Record excerpts:
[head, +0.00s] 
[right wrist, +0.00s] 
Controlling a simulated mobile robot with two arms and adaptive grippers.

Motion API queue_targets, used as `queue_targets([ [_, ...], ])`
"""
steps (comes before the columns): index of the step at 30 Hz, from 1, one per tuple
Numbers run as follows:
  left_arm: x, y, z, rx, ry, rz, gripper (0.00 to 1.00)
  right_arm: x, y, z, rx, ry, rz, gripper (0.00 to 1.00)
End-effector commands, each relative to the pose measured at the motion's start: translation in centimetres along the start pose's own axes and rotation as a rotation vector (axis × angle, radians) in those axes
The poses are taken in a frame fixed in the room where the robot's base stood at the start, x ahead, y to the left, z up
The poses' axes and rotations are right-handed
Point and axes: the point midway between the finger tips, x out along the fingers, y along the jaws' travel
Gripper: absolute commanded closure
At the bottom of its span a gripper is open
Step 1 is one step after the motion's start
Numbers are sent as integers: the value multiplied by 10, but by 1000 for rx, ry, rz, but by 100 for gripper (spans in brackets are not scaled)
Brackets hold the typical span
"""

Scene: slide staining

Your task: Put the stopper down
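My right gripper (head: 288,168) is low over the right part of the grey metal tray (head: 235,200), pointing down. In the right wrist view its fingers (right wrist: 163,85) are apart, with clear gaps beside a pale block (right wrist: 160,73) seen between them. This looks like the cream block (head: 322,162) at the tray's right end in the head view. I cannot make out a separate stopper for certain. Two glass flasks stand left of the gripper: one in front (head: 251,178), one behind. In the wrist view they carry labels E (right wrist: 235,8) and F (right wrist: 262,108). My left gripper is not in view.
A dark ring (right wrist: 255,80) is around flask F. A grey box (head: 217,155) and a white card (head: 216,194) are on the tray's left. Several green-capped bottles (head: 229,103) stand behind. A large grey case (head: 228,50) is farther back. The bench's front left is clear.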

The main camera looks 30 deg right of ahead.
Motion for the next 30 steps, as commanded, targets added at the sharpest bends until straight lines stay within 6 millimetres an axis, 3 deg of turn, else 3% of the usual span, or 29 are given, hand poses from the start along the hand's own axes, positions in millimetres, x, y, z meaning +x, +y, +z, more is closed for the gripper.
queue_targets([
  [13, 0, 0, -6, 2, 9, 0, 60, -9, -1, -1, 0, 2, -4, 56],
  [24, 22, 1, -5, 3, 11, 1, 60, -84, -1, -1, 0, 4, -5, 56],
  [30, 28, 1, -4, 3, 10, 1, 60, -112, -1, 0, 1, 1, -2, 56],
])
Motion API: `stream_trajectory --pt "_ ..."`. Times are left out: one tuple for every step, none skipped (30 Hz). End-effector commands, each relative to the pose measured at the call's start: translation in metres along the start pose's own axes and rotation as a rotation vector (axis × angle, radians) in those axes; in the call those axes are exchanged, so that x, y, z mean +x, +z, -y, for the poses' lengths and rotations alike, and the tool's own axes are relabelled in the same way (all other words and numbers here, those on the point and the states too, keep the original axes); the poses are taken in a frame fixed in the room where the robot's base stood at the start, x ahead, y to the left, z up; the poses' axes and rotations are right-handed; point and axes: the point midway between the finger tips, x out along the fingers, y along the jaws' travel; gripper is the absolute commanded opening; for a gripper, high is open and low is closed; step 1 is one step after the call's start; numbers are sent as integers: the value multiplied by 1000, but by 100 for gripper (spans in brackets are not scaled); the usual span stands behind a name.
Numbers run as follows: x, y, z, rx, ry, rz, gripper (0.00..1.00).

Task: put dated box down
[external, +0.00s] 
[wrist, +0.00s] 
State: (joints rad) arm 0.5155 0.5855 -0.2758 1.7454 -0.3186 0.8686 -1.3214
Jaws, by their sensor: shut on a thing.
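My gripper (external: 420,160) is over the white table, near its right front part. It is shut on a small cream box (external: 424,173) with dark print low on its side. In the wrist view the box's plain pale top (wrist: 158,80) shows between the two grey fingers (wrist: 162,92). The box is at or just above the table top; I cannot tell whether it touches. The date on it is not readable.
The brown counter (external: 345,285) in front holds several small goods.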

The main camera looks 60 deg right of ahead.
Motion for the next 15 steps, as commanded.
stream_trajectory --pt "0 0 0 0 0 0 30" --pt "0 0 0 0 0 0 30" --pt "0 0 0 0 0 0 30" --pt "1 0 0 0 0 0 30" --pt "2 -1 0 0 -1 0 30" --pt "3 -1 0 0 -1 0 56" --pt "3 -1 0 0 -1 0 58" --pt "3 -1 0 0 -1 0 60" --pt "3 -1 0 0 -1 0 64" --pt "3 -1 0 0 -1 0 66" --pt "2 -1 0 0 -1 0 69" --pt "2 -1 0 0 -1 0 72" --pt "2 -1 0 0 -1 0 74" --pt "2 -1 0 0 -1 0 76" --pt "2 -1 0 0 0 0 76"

Stated problem:
Start with the line that holds "Gripper: absolute commanded closure" and finish with the line that holds "The main camera looks 30 deg right of ahead.". Transcribe each line in between exactly, and those two as well.

The answer:
Gripper: absolute commanded closure
At the bottom of its span a gripper is open
Step 1 is one step after the motion's start
Numbers are sent as integers: the value multiplied by 10, but by 1000 for rx, ry, rz, but by 100 for gripper (spans in brackets are not scaled)
Brackets hold the typical span
"""

Scene: slide staining

Your task: Put the stopper down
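My right gripper (head: 288,168) is low over the right part of the grey metal tray (head: 235,200), pointing down. In the right wrist view its fingers (right wrist: 163,85) are apart, with clear gaps beside a pale block (right wrist: 160,73) seen between them. This looks like the cream block (head: 322,162) at the tray's right end in the head view. I cannot make out a separate stopper for certain. Two glass flasks stand left of the gripper: one in front (head: 251,178), one behind. In the wrist view they carry labels E (right wrist: 235,8) and F (right wrist: 262,108). My left gripper is not in view.
A dark ring (right wrist: 255,80) is around flask F. A grey box (head: 217,155) and a white card (head: 216,194) are on the tray's left. Several green-capped bottles (head: 229,103) stand behind. A large grey case (head: 228,50) is farther back. The bench's front left is clear.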

The main camera looks 30 deg right of ahead.

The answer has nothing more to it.